[start of INFORMATION GIVEN]

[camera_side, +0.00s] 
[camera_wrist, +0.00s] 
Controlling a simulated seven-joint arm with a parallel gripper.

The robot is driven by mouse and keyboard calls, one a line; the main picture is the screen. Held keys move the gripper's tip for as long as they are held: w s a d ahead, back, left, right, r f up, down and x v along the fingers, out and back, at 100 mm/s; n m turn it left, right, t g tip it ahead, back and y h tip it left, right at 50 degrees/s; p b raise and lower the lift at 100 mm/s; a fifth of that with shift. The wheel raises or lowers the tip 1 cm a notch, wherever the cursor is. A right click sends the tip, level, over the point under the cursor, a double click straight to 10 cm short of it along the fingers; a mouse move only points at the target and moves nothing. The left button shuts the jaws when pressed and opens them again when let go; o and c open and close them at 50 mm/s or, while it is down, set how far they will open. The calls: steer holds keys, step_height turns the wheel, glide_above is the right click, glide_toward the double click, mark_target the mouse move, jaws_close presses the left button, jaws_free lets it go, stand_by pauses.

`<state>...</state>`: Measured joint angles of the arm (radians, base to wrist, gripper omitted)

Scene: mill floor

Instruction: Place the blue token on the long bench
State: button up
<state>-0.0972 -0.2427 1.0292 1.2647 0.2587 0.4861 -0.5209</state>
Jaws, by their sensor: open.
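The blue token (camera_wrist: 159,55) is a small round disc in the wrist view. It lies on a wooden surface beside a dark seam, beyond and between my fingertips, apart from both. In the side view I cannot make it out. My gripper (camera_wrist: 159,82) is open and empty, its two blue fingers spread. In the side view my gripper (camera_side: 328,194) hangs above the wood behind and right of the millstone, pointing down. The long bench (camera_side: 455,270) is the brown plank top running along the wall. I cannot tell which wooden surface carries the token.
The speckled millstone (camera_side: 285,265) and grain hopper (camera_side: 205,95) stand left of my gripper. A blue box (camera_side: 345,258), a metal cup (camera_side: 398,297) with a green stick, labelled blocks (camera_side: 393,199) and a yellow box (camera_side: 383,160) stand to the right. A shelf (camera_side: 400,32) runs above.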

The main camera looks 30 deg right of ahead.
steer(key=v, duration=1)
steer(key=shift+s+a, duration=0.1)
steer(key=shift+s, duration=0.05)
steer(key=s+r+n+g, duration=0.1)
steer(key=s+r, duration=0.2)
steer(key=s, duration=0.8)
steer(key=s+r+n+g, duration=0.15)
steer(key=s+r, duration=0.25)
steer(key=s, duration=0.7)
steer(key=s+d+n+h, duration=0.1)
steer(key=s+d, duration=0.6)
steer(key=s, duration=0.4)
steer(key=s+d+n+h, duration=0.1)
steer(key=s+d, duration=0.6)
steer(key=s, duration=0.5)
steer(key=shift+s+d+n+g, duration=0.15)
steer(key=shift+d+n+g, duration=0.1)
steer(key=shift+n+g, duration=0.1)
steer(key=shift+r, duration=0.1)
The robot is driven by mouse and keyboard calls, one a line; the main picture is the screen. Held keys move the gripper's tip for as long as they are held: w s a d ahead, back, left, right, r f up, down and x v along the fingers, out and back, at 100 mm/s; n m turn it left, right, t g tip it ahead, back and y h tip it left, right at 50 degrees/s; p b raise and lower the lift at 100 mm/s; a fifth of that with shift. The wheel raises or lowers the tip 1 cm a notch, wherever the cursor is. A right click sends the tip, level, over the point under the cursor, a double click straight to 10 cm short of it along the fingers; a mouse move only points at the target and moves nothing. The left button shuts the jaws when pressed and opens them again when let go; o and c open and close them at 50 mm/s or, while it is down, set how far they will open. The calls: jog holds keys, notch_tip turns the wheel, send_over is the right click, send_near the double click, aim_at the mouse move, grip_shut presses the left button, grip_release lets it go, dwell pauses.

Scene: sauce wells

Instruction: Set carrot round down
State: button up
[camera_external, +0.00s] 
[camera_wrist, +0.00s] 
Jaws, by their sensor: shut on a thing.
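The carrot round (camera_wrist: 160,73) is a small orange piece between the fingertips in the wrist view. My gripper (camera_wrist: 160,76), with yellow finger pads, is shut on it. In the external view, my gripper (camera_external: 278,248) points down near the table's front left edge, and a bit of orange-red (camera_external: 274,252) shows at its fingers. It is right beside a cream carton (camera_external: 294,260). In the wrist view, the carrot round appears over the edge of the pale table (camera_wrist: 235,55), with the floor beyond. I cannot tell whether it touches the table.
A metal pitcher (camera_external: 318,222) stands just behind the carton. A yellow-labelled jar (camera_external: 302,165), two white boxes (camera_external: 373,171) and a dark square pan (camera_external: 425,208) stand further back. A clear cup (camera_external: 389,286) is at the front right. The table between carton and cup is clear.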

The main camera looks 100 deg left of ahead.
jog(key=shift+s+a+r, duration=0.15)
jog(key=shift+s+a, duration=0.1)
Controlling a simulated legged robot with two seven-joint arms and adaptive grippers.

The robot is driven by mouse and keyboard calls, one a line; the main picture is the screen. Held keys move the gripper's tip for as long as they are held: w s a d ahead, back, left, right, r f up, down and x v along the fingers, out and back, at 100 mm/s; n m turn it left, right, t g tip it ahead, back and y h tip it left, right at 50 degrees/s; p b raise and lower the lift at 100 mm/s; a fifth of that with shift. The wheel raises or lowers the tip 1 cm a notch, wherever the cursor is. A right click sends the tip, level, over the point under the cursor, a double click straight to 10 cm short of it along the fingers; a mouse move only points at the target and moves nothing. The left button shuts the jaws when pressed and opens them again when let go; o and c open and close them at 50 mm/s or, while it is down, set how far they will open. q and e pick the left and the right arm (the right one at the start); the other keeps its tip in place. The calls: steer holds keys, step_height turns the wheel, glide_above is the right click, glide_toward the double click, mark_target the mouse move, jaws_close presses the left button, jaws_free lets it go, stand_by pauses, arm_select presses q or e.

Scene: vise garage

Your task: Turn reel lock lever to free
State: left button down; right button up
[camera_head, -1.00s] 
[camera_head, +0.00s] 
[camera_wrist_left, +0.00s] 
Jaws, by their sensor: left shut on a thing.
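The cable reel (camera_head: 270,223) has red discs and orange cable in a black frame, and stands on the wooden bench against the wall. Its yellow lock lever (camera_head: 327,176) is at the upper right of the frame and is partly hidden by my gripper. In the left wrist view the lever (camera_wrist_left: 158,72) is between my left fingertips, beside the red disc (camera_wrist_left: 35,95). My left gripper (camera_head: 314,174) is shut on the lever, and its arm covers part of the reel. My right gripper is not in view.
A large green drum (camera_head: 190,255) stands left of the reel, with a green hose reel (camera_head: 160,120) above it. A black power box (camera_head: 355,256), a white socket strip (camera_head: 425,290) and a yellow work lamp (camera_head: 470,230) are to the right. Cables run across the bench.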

[end of INFORMATION GIVEN]

## [WHAT YOU ARE ASKED TO DO]
From the first line to the last, retype the data exactly.

## [EXERCISE ANSWER]
[camera_side, +0.00s] 
[camera_wrist, +0.00s] 
Controlling a simulated seven-joint arm with a parallel gripper.

The robot is driven by mouse and keyboard calls, one a line; the main picture is the screen. Held keys move the gripper's tip for as long as they are held: w s a d ahead, back, left, right, r f up, down and x v along the fingers, out and back, at 100 mm/s; n m turn it left, right, t g tip it ahead, back and y h tip it left, right at 50 degrees/s; p b raise and lower the lift at 100 mm/s; a fifth of that with shift. The wheel raises or lowers the tip 1 cm a notch, wherever the cursor is. A right click sends the tip, level, over the point under the cursor, a double click straight to 10 cm short of it along the fingers; a mouse move only points at the target and moves nothing. The left button shuts the jaws when pressed and opens them again when let go; o and c open and close them at 50 mm/s or, while it is down, set how far they will open. The calls: steer holds keys, step_height turns the wheel, glide_above is the right click, glide_toward the double click, mark_target the mouse move, jaws_close presses the left button, jaws_free lets it go, stand_by pauses.

`<state>...</state>`: Measured joint angles of the arm (radians, base to wrist, gripper omitted)

Scene: mill floor

Instruction: Place the blue token on the long bench
State: button up
<state>-0.0972 -0.2427 1.0292 1.2647 0.2587 0.4861 -0.5209</state>
Jaws, by their sensor: open.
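The blue token (camera_wrist: 159,55) is a small round disc in the wrist view. It lies on a wooden surface beside a dark seam, beyond and between my fingertips, apart from both. In the side view I cannot make it out. My gripper (camera_wrist: 159,82) is open and empty, its two blue fingers spread. In the side view my gripper (camera_side: 328,194) hangs above the wood behind and right of the millstone, pointing down. The long bench (camera_side: 455,270) is the brown plank top running along the wall. I cannot tell which wooden surface carries the token.
The speckled millstone (camera_side: 285,265) and grain hopper (camera_side: 205,95) stand left of my gripper. A blue box (camera_side: 345,258), a metal cup (camera_side: 398,297) with a green stick, labelled blocks (camera_side: 393,199) and a yellow box (camera_side: 383,160) stand to the right. A shelf (camera_side: 400,32) runs above.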

The main camera looks 30 deg right of ahead.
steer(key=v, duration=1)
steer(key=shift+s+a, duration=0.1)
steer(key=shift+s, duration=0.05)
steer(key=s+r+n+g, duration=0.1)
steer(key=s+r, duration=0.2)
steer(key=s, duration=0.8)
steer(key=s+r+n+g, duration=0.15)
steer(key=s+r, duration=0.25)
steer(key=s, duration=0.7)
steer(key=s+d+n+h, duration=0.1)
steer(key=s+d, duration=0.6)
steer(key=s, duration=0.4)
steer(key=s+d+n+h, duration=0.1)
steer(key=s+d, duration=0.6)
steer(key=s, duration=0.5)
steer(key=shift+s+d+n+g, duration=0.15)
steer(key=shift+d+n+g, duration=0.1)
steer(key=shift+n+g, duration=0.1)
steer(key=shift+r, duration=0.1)
The robot is driven by mouse and keyboard calls, one a line; the main picture is the screen. Held keys move the gripper's tip for as long as they are held: w s a d ahead, back, left, right, r f up, down and x v along the fingers, out and back, at 100 mm/s; n m turn it left, right, t g tip it ahead, back and y h tip it left, right at 50 degrees/s; p b raise and lower the lift at 100 mm/s; a fifth of that with shift. The wheel raises or lowers the tip 1 cm a notch, wherever the cursor is. A right click sends the tip, level, over the point under the cursor, a double click straight to 10 cm short of it along the fingers; a mouse move only points at the target and moves nothing. The left button shuts the jaws when pressed and opens them again when let go; o and c open and close them at 50 mm/s or, while it is down, set how far they will open. The calls: jog holds keys, notch_tip turns the wheel, send_over is the right click, send_near the double click, aim_at the mouse move, grip_shut presses the left button, grip_release lets it go, dwell pauses.

Scene: sauce wells

Instruction: Set carrot round down
State: button up
[camera_external, +0.00s] 
[camera_wrist, +0.00s] 
Jaws, by their sensor: shut on a thing.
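The carrot round (camera_wrist: 160,73) is a small orange piece between the fingertips in the wrist view. My gripper (camera_wrist: 160,76), with yellow finger pads, is shut on it. In the external view, my gripper (camera_external: 278,248) points down near the table's front left edge, and a bit of orange-red (camera_external: 274,252) shows at its fingers. It is right beside a cream carton (camera_external: 294,260). In the wrist view, the carrot round appears over the edge of the pale table (camera_wrist: 235,55), with the floor beyond. I cannot tell whether it touches the table.
A metal pitcher (camera_external: 318,222) stands just behind the carton. A yellow-labelled jar (camera_external: 302,165), two white boxes (camera_external: 373,171) and a dark square pan (camera_external: 425,208) stand further back. A clear cup (camera_external: 389,286) is at the front right. The table between carton and cup is clear.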

The main camera looks 100 deg left of ahead.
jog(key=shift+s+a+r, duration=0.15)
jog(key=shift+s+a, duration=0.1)
Controlling a simulated legged robot with two seven-joint arms and adaptive grippers.

The robot is driven by mouse and keyboard calls, one a line; the main picture is the screen. Held keys move the gripper's tip for as long as they are held: w s a d ahead, back, left, right, r f up, down and x v along the fingers, out and back, at 100 mm/s; n m turn it left, right, t g tip it ahead, back and y h tip it left, right at 50 degrees/s; p b raise and lower the lift at 100 mm/s; a fifth of that with shift. The wheel raises or lowers the tip 1 cm a notch, wherever the cursor is. A right click sends the tip, level, over the point under the cursor, a double click straight to 10 cm short of it along the fingers; a mouse move only points at the target and moves nothing. The left button shuts the jaws when pressed and opens them again when let go; o and c open and close them at 50 mm/s or, while it is down, set how far they will open. q and e pick the left and the right arm (the right one at the start); the other keeps its tip in place. The calls: steer holds keys, step_height turns the wheel, glide_above is the right click, glide_toward the double click, mark_target the mouse move, jaws_close presses the left button, jaws_free lets it go, stand_by pauses, arm_select presses q or e.

Scene: vise garage

Your task: Turn reel lock lever to free
State: left button down; right button up
[camera_head, -1.00s] 
[camera_head, +0.00s] 
[camera_wrist_left, +0.00s] 
Jaws, by their sensor: left shut on a thing.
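The cable reel (camera_head: 270,223) has red discs and orange cable in a black frame, and stands on the wooden bench against the wall. Its yellow lock lever (camera_head: 327,176) is at the upper right of the frame and is partly hidden by my gripper. In the left wrist view the lever (camera_wrist_left: 158,72) is between my left fingertips, beside the red disc (camera_wrist_left: 35,95). My left gripper (camera_head: 314,174) is shut on the lever, and its arm covers part of the reel. My right gripper is not in view.
A large green drum (camera_head: 190,255) stands left of the reel, with a green hose reel (camera_head: 160,120) above it. A black power box (camera_head: 355,256), a white socket strip (camera_head: 425,290) and a yellow work lamp (camera_head: 470,230) are to the right. Cables run across the bench.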

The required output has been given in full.